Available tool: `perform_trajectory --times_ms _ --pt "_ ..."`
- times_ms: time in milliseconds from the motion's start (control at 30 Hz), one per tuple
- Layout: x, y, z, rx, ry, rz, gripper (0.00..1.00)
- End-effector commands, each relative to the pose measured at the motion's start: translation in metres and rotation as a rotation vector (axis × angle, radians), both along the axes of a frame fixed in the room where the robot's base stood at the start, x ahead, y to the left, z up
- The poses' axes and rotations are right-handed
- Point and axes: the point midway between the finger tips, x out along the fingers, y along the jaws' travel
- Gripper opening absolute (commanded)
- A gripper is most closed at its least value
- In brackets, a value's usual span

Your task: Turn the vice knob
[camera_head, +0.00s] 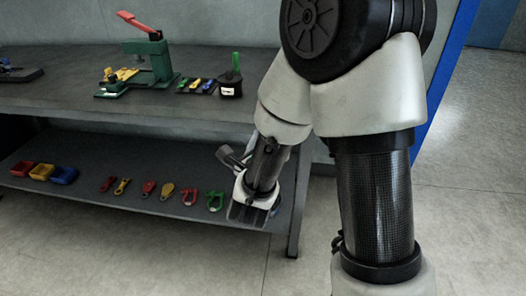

# # # #

Set task:
Using the material above, return every line exactly as it appears, minus the pictures.

Exercise answer:
Available tool: `perform_trajectory --times_ms _ --pt "_ ..."`
- times_ms: time in milliseconds from the motion's start (control at 30 Hz), one per tuple
- Layout: x, y, z, rx, ry, rz, gripper (0.00..1.00)
- End-effector commands, each relative to the pose measured at the motion's start: translation in metres and rotation as a rotation vector (axis × angle, radians), both along the axes of a frame fixed in the room where the robot's base stood at the start, x ahead, y to the left, z up
- The poses' axes and rotations are right-handed
- Point and axes: the point midway between the finger tips, x out along the fingers, y along the jaws' travel
- Gripper opening absolute (commanded)
- A gripper is most closed at its least value
- In brackets, a value's usual span

Your task: Turn the vice knob
[camera_head, +0.00s] 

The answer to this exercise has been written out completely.